La société Compétence géotechnique et la société BESB [C], ayant la qualité d'assurés au sens de la police souscrite auprès de la société Chuub European Group SE par le maître de l'ouvrage, elles sont bien fondées, ainsi que leurs assureurs, à demander la garantie de cette société, dans la limite du montant mis à la charge de celle-ci au titre du préjudice matériel, et dans les conditions de l'article L.121-4 du code des assurances.
6- Récapitulatif
En considération de ce qui précède, il y a lieu de condamner in solidum :
- la société Compétence géotechnique, la SMABTP, la société BESB [C] et son assureur, la CAMBTP, la société Constructions [Z], et la société Chuub European Group SE, cette dernière dans la limite de 80 400 euros, à payer à la SCI l'Amiral les sommes de :
- 35 400 euros au titre du coût de démolition,
- 85 000 euros au titre des honoraires de l'architecte pour la démolition et la reconstruction,
- la société Compétence géotechnique, la SMABTP, la société BESB [C] et son assureur, la CAMBTP, et la société Constructions [Z] à payer à la SCI l'Amiral les sommes de :
- 588 112,19 euros au titre des dépenses non conservables,
- 10 000 euros en réparation d'un préjudice moral,
- 84 751,93 euros au titre du poste « préjudice matériel indirect » ;
- 55 094,01 euros au titre de la rémunération versée au titre des avances de fonds de la société Ameva.

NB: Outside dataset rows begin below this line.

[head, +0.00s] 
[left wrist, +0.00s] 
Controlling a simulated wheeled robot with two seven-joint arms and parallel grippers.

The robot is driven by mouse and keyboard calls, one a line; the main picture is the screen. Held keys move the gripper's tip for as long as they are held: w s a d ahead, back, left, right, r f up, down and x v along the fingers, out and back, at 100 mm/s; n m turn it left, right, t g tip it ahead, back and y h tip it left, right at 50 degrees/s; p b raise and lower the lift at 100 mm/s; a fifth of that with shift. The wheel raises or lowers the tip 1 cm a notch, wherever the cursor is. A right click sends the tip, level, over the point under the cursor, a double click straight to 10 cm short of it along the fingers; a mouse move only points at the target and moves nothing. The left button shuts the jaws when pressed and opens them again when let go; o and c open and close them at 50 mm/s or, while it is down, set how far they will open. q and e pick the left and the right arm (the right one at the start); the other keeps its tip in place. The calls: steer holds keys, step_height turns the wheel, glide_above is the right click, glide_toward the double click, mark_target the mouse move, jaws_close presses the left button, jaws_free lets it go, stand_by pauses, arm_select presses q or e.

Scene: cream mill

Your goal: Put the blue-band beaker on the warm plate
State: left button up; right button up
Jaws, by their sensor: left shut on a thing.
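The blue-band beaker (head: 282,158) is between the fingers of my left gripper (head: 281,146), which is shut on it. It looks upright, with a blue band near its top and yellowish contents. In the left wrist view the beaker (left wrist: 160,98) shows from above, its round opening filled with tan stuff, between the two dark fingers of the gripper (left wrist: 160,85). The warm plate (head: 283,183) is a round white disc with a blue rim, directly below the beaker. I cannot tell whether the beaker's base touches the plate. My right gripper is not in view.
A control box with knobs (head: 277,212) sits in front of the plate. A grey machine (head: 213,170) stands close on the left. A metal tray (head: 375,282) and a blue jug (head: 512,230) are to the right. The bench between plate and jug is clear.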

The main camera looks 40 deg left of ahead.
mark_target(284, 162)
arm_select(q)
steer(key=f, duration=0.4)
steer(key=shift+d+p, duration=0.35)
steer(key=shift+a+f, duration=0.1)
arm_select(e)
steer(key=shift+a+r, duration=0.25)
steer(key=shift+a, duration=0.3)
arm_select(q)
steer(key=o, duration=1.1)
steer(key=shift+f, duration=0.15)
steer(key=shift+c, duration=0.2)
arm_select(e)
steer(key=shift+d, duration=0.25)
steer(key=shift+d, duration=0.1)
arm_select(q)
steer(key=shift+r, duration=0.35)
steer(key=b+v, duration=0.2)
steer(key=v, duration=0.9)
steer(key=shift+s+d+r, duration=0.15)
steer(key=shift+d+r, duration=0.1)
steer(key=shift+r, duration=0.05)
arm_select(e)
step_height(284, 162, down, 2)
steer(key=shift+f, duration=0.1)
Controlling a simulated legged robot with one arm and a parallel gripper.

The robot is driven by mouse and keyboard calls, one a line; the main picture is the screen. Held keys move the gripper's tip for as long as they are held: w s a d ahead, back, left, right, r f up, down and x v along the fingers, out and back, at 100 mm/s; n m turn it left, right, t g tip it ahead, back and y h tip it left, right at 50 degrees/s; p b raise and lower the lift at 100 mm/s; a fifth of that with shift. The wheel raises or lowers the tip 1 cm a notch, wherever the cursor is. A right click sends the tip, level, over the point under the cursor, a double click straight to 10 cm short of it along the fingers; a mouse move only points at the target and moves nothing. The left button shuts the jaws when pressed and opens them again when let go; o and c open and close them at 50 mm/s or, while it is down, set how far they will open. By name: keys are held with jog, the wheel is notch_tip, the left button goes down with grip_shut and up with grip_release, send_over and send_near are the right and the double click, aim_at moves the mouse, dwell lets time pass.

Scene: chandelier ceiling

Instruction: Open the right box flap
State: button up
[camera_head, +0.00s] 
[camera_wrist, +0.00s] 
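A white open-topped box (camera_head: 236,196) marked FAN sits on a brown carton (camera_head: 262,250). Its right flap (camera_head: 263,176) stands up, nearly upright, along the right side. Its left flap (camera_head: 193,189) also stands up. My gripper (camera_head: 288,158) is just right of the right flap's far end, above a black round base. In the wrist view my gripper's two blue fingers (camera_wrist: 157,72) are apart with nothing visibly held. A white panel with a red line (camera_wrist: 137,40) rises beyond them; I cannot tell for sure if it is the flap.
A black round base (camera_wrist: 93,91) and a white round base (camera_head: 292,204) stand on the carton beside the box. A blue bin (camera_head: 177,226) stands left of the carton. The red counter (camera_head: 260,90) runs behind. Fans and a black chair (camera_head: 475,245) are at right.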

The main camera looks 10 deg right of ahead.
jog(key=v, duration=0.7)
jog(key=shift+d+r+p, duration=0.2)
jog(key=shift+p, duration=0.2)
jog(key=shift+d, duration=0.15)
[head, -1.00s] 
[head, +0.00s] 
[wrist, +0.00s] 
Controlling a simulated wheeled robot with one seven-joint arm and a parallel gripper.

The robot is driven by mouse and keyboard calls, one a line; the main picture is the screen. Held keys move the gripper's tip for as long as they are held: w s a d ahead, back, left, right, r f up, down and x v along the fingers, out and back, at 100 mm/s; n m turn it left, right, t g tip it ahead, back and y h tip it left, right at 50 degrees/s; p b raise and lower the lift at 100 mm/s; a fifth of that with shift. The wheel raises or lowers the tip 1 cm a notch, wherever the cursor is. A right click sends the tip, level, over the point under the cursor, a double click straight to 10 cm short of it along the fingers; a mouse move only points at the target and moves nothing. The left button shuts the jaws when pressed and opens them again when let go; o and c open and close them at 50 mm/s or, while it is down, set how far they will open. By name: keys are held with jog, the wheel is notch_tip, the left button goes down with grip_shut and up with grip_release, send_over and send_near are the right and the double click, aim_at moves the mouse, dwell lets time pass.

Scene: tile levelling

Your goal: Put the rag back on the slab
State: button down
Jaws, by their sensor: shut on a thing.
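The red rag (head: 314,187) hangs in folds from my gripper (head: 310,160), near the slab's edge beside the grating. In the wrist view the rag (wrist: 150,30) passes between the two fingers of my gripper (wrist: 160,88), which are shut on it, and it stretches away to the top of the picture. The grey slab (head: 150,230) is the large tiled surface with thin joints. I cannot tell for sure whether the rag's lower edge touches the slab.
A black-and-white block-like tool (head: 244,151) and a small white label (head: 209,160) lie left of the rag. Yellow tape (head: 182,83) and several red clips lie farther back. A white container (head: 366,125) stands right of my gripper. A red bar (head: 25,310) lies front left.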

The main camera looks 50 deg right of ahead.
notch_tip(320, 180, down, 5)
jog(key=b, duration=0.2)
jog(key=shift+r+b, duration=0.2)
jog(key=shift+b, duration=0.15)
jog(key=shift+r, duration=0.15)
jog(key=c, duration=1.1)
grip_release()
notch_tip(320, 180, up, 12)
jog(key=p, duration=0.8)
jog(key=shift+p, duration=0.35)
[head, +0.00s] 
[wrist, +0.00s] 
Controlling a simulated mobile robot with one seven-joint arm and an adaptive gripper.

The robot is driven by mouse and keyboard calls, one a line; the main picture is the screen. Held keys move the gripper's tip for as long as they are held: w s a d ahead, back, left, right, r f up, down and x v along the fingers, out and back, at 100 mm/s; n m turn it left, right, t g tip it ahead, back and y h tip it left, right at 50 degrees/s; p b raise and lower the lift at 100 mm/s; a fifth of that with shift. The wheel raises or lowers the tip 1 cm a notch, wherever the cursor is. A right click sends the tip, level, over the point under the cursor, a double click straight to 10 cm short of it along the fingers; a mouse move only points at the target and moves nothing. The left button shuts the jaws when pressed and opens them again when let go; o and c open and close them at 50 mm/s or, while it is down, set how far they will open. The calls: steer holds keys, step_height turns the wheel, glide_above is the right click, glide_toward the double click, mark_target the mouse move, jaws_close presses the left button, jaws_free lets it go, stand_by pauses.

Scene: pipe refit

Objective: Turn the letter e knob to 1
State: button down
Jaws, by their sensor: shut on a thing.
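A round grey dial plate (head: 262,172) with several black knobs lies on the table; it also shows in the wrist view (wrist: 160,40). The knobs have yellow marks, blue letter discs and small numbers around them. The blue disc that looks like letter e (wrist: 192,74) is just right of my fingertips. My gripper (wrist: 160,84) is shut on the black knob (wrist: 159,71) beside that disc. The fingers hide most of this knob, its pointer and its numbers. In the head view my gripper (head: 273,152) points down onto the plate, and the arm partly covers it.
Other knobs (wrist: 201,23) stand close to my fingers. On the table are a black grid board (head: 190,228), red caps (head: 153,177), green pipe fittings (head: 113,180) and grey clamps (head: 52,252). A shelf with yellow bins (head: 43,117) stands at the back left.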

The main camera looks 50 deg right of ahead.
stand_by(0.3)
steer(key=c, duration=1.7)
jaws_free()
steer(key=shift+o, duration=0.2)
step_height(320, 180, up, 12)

En considération du partage de responsabilité, la société Compétence géotechnique et la SMABTP, d'une part, et la société Constructions [Z], d'autre part seront condamnées à garantir la société BESB [C] et son assureur, la CAMBTP, des condamnations en principal, intérêts, accessoires et frais prononcées au profit de la SCI l'Amiral, à concurrence respectivement de 20% et de 40%.
La société BESB [C] et son assureur, la CAMBTP, d'une part, et la société Constructions [Z], d'autre part, seront condamnées à garantir la société Compétence géotechnique et son assureur, la SMABTP, des condamnations en principal, intérêts, accessoires et frais prononcées au profit de la SCI l'Amiral, à concurrence de 40% chacune.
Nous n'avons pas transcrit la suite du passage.